No es verdad. No es necesario pasar por esos lugares. Quizás es inevitable, pero no necesario.
Los malos lugares, las malas personas, las malas historias, no nos hacen más fuertes ni más sabios. 

Los malos lugares, las malas personas, las malas historias, nos quitan el aire, los deseos. Son como espejos descompuestos que manipulan lo que vemos. 

No. Lo que me trajo hasta acá no fue todo eso.
Lo que realmente me trajo hasta acá fue todo lo bien vivido, lo disfrutado.

El abrazo a tiempo, los buenos amores, la valoración de lo que hice.

Si no hubiese vivido todo eso, no estaría aquí.


Los fuegos


Dice Galeano que todos somos como fueguitos, unos más poderosos y otros más suaves, pero todos tenemos nuestra llama.

Creo que algo así ocurre realmente. 

Creo que todo lo bueno se acumula y arde adentro de cada uno de nosotros. 

Cada vez estoy más convencida de que es esa llama y no otra cosa, la que nos salvó un día. 
Aunque sea mínima, aunque su luz sea azulada y produzca una leve tibieza, es esa llama la que nos acompaña toda la vida. 

Hay una mundo, una sociedad,  hay un sistema que nos quiere sin llama, sin luz.

Apagados.

Casarnos, tener hijos, dejar a los hijos en la escuela, ir a trabajar, no quejarse, cumplir, volver a casa, comer y dormir para empezar otro día.

Las llamas apagadas.

Las escuelas están repletas de niños con historias de llamas apagadas, de llamas que agonizan. 

Pequeñas chispas que aún sobreviven, silenciosas, a la espera de ser avivadas para que un nuevo fuego se encienda.

A veces ocurre que logramos construir un enorme fuego colectivo, un verdadero fogón de sueños, cada uno con su chispa.

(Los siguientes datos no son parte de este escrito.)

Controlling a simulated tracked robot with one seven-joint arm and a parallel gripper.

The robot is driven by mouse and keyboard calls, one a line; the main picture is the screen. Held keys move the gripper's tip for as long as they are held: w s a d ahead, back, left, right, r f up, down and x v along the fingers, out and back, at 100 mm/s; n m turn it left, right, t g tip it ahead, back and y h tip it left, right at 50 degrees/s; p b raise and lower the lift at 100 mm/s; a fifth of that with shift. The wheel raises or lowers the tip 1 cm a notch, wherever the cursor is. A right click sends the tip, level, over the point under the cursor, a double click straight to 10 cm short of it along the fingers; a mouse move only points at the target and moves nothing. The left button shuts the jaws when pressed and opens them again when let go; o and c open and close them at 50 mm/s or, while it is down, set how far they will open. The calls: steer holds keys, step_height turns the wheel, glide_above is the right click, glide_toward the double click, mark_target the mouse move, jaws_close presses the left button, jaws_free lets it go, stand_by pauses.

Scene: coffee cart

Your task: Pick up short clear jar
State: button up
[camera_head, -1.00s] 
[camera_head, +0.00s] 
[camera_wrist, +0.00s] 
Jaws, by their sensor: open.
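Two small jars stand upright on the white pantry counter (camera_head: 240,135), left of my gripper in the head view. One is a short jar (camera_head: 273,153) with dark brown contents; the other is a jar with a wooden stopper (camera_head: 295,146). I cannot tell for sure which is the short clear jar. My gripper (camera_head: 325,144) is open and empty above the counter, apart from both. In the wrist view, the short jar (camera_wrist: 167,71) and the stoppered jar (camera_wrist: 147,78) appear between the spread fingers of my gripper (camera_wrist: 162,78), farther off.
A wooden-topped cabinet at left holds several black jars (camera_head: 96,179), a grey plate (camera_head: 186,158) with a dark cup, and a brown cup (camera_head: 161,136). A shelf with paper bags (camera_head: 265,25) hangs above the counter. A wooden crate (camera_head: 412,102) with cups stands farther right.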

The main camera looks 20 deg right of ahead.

Pero sucede en un rato y no siempre se logra.

Los fuegos se entremezclan, contagian su calor, su luz, y aquello siempre produce gran belleza.
Fuegos majestuosos. 

Fuegos nuevos.

Fuegos amigos.

Pura pasión por la vida, esta vida, la de hoy,  con estas rodillas que crujen, sí, con este cuerpo más viejo, con este cuerpo que cuido tanto, porque es como un  leño que debe seguir ardiendo. 

Arder, arder y arder, durante todo el tiempo que sea posible.